As with any story about the history of our country, within Stolen Dreams, there are many moving parts that led to the dismantling of Charleston’s Little League.  Lamb paints the picture of a segregated South Carolina, a state far from eager to join the direction in which America was moving.  Lamb also introduces you to the history of Little League Baseball in general and the Charleston YMCA in particular, again, all coinciding with a time and place in America where racial strife was at a peak.

Baseball also played its part.

“Nothing had a grip on American boys like Little League Baseball.  Baseball was the most popular sport in America and Little League Baseball was far and away the most popular youth baseball organization. Playing Little League Baseball made an impression on boys that lasted far into adulthood.” 

Little League Baseball was inclusionary from the onset, until it wasn’t, at least in South Carolina.  “The league’s principles have not changed since they were written in 1939.  There is no record of the first African American boy to play in the organization because Blacks were playing from the point of creation.”

In 1955, however, white parents didn’t want their kids playing against a team comprised of young black children. “Adults coopted it for their own self-interests and used the baseball field to exchange their differences of opinion on the biggest issue of the day – whether whites and Blacks should go to the same schools.”

Enter the Cannon Street YMCA, a safe haven for young men and women of color in Charleston.  “It was the only place they could go.  Decades later, many of those boys, now well into their middle ages, remembered the importance the Y had in their lives.”  Those behind the foundation “understood how sports could not only give African American boys something positive to do with their time, but it could also enhance their self-esteem.”

A few years earlier, Jackie Robinson had broken Major League Baseball’s color barrier “forever changing baseball and society.  Nothing in those years had a more pronounced impact on how white America saw Blacks, and how Black America – particularly the generation of young African Americans that came of age during this time – saw themselves.  The promise of baseball was that any boy could grow up to play in the Major Leagues.”

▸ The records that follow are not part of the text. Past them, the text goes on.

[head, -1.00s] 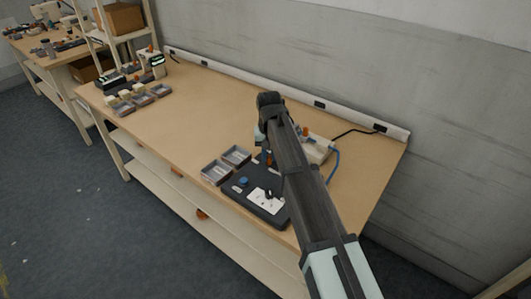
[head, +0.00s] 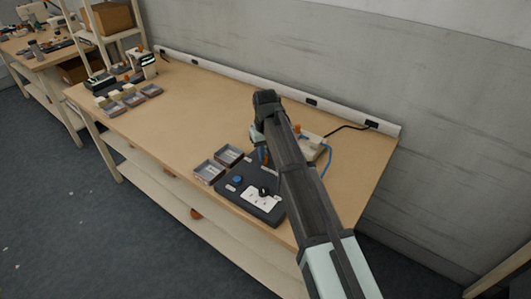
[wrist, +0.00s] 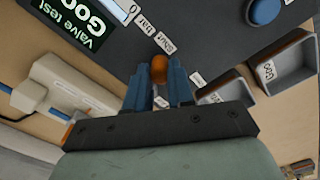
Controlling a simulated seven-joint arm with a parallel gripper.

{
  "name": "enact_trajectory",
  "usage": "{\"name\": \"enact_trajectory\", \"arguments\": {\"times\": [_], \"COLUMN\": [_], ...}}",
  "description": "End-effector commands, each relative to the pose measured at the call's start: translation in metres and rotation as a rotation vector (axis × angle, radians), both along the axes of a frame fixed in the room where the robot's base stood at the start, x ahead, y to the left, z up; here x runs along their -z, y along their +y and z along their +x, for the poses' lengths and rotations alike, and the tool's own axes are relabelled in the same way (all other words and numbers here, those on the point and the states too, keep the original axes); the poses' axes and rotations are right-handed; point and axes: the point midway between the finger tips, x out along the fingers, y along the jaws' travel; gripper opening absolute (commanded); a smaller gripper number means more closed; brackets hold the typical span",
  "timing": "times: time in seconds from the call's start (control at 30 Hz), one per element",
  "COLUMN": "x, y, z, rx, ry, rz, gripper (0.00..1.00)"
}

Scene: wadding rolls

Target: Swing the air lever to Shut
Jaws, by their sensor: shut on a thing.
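The air lever shows in the wrist view as an orange knob (wrist: 160,68) on the dark test board (wrist: 205,35). My gripper (wrist: 159,84) is shut on the knob, with its blue fingers on either side of it. Small white labels lie beside the knob; one appears to read Shut (wrist: 164,42), another Test (wrist: 144,23). The lever's shaft is hidden beneath the knob. A display (wrist: 80,20) reads "Valve test" and "Good", partly cut off. In the head view my arm covers most of the gripper and part of the board (head: 228,205).
Two grey trays (head: 209,171) stand left of the board. A blue button (head: 238,180) and a white plate (head: 262,199) are on the board. A pale device (head: 313,146) with a blue hose sits behind my arm. The bench between the trays and the far bins is clear.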

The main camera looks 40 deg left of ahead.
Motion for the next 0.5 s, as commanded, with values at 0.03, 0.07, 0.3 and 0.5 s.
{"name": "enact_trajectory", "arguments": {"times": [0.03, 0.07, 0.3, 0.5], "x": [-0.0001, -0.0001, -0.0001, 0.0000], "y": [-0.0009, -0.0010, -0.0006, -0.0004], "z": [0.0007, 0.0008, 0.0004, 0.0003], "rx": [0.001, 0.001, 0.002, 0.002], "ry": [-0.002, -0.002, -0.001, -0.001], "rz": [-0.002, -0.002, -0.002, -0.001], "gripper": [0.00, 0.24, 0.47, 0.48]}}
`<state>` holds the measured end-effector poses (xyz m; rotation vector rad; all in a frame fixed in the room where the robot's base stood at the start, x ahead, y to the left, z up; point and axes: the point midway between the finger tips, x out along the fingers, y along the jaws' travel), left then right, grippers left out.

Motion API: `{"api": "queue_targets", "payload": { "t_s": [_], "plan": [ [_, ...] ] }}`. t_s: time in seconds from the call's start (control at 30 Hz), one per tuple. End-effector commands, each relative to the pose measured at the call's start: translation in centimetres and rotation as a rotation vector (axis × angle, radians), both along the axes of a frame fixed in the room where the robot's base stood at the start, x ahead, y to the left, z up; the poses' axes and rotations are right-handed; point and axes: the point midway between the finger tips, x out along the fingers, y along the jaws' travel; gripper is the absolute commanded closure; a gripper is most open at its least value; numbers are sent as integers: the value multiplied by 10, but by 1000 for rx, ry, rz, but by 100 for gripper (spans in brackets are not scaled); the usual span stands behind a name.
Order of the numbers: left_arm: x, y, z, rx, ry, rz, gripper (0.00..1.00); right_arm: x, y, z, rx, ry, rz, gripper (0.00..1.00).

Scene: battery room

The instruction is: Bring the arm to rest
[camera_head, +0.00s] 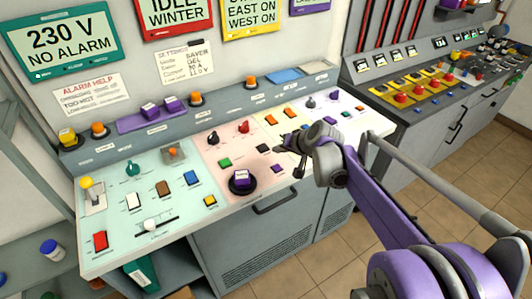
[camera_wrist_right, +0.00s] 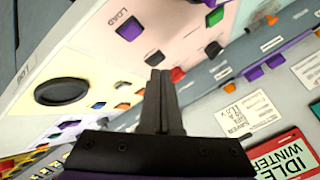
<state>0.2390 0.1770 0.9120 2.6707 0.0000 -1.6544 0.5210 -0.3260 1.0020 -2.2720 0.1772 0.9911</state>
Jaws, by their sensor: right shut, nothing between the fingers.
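My right arm (camera_head: 385,200), purple and grey, reaches in from the lower right of the head view. Its gripper (camera_head: 283,146) hangs over the right half of the sloping control panel (camera_head: 120,200). In the wrist view the two dark fingers (camera_wrist_right: 160,75) lie together, shut with nothing between them. From these views I cannot tell the exact gap between the fingertips and the panel. My left gripper is in neither view.
The panel carries a yellow-topped lever (camera_head: 88,186), a red switch (camera_head: 100,241), a purple block on a black disc (camera_head: 241,180) and several coloured buttons. A second console (camera_head: 425,85) stands at the right. Tiled floor (camera_head: 345,245) is open between.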

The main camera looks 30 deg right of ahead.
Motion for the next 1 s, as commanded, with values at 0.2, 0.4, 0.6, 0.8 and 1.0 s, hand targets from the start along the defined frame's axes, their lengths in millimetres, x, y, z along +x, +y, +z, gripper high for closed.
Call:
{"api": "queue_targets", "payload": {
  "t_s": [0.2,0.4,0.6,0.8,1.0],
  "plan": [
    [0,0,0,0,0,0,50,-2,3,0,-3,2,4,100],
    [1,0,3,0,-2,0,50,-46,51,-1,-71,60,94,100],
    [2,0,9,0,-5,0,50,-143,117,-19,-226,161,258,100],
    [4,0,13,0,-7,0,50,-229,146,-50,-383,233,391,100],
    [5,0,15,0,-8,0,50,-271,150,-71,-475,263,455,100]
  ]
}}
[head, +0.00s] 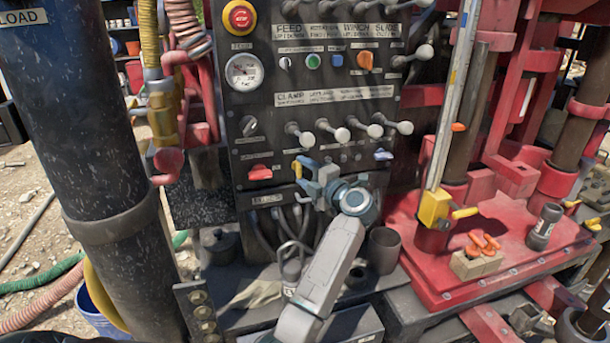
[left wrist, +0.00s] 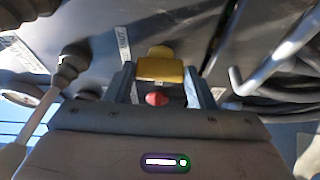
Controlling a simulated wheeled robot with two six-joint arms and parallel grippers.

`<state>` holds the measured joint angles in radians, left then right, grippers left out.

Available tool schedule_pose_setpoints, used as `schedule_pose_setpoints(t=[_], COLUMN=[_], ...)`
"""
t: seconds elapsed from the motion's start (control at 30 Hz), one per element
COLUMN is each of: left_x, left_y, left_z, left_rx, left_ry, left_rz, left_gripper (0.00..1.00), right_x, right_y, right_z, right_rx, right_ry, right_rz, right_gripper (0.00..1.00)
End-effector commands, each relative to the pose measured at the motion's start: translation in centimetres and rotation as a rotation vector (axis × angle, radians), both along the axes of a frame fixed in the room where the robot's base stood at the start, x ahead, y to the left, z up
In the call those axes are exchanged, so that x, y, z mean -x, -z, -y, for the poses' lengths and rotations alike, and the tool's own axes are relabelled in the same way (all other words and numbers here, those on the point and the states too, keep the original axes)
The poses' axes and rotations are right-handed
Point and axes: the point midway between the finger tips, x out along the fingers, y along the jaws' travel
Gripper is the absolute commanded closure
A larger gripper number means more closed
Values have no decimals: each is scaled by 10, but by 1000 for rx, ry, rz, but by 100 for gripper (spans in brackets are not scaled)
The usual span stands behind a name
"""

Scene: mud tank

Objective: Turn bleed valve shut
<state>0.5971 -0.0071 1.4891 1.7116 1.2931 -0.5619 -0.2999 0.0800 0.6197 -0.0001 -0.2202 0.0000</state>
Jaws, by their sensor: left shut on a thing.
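The panel (head: 320,95) has a small yellow handle (head: 298,169) low on its face, probably the bleed valve; no readable label names it. In the left wrist view the yellow handle (left wrist: 160,68) sits between the fingertips. My left gripper (head: 309,176), grey-blue, reaches up to the panel and is shut on this handle; its fingers also show in the left wrist view (left wrist: 160,78). The fingers hide part of the handle in the head view. My right gripper is in neither view.
A red handle (head: 260,173) is left of my gripper and a blue one (head: 383,155) to its right. Several ball-ended levers (head: 341,133) stick out just above. Hoses (head: 290,222) hang below. A dark cup (head: 384,249) stands beside my forearm.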

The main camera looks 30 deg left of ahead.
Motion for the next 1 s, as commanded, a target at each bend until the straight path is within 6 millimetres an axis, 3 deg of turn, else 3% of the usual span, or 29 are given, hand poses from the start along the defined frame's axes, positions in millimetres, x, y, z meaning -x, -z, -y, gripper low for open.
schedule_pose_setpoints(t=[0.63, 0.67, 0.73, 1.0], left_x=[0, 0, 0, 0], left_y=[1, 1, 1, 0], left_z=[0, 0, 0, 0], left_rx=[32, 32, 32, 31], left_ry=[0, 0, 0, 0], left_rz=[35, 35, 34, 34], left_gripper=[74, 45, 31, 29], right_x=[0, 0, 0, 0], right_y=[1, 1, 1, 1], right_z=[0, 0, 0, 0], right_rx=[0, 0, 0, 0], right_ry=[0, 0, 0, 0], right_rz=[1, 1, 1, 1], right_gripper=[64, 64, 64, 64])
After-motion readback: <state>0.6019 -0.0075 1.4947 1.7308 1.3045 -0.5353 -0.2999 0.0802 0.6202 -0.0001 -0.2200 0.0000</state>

Then came Brown v. Board of Education, the South’s resistance to it and a little league baseball team caught in the middle.

“The Cannon Street team could not be kept out of the tournament without violating Little League Baseball rules that barred racial discrimination.”  That didn’t stop feathers from getting ruffled and tensions from rising.  White teams from South Carolina chose to quit the tournament rather than play against them.   Winning this tournament would qualify them for the Little League World Series but not by default.  The story made national news with journalists from around the country, from all different slants, drawing attention to what was happening down south. 

This is a not a story of young children proving their merit on an equal playing field, but rather one of them never getting the chance to do so.  It is a reminder of how segregation and exclusion can set back a city, a race, a people, and a nation for generations.  Lamb tells of struggles that exist to this day and how denied opportunities based on skin tone leave and indelible mark on the human psyche.  “Nobody ever talked about it after it happened. Our feelings on that day were inexpressible. Tears came to our eyes. We were a hurting bunch of young men, yet we held our heads up high because we were proud of what we had achieved.”

In the wake of everything else going on in our nation at the time, their story was all but forgotten.

It wasn’t until a man named Gus Holt, watched his son play baseball in the local Dixie League, as there was no Little League in Charleston per se.  The young man had a confederate patch on his sleeve.  Holt did some digging and found out exactly why there was no Little League in Charleston and stumbled upon the story of the Cannon Street YMCA All-Stars, a team that was taken to the Little League World Series in Williamsport but not allowed to participate despite chants from the crowd shouting “Let Them Play.”

“Holt sought to bring Little League back to Charleston, decades after segregationists had replaced it with an all-white youth organization.  Holt received the story of how racial bigotry denied the Cannon Street team the opportunity of playing in the Little League World Series and, in doing so, brought redemption to a dozen or so middle-aged men.  The story slipped from their conversations but remained etched in their consciousness.”

Thanks to Holt and Chris Lamb, the story of these young men is not forgotten.  Lamb’s overarching theme to Stolen Dreams is of irreparable damage done with denied opportunity.  “What does a twelve-year-old boy do without dreams,” he asks.

While a stark reminder that conflict exists within America to this very day, Stolen Dreams shows us that with the effort and determination of few, with our national pastime as a backdrop, we shall still overcome.